A change in climate may have spurred human evolution

According to a study published in PNAS, in which the CENIEH has participated, a dryer and less predictable climate may have prompted the onset of the Middle Stone Age and the transition from our hominin ancestors into anatomically modern humans

The Centro Nacional de Investigación sobre la Evolución Humana (CENIEH) has participated in a study just published in the journal Proceedings of the National Academy of Sciences (PNAS), on the progressive aridification of East Africa over the last half-million years and its implications for human evolution. According to this analysis, the evidence for a variable and progressively dryer climate coincides with an important change in stone-tool-making and the appearance of modern Homo sapiens.

This study, based on lake sediment cores 194 m long, collected in Lake Magadi in southern Kenya, is the first to provide a continuous environmental context for the diverse archaeological and paleontological evidence recovered from the basins in the Rift Valley.

“While the evolution of the hominins had previously been related to environmental changes, the cores from Lake Magadi provide the first detailed link between climate change and the events known about from the archaeological record of the region”, says Mark Sier, geochronologist and archaeologist at the University of Oxford, who carried out part of the magnetostratigraphic analyses in the Archaeomagnetism Laboratory of the CENIEH.

A critical transition
As the study's lead author, Richard Owen, of Hong Kong Baptist University, explains, "There is a big gap in the records between the last Early Stone Age tools 500,000 years ago and the appearance of Middle Stone Age tools about 320,000 years ago.

Our results plugged that gap with a continuous environmental record, and a critical transition took place during this gap, a period for which archaeologists have unearthed evidence of a leap in early humans' abilities to make, use and trade stone tools”, adds Owen.

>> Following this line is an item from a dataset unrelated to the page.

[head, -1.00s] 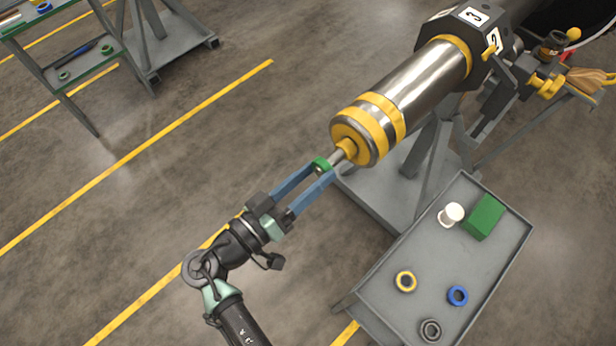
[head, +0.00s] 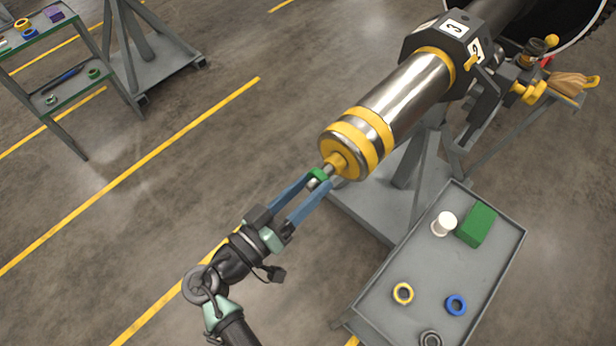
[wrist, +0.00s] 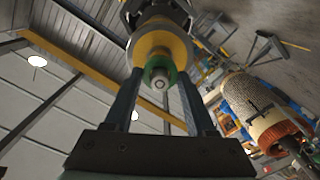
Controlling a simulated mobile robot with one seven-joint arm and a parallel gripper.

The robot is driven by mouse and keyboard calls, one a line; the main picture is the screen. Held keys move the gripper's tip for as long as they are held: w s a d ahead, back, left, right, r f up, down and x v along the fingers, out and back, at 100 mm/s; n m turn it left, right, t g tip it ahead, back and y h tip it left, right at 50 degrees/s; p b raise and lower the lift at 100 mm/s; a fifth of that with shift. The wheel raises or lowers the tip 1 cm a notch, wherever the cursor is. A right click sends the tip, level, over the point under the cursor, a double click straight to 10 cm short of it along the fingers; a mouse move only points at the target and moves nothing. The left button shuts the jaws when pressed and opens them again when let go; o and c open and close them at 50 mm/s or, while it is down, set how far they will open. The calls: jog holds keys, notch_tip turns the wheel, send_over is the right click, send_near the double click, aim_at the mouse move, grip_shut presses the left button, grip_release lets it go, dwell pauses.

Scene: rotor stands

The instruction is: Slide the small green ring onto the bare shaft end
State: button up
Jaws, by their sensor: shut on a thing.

The stone tools found did not change much between 1.2 million and a half-million years ago. Then suddenly, after 500,000 and before 320,000 years ago, and coinciding with the aridification of the region, the tools became more sophisticated and were transported over longer distances.

International project
“Now we can say when the environment changed and then compare that to the archaeological evidence of the region", states Andrew Cohen, of the University of Arizona, director of the Project Hominin Sites and Paleolakes Drilling Project (HSPDP), of which this work forms part.
The HSPDP is an international and multidisciplinary project whose objective is to study the relationship between human evolution and climate change by drilling in paleolakes situated close to the most important archaeopaleontological sites in the world.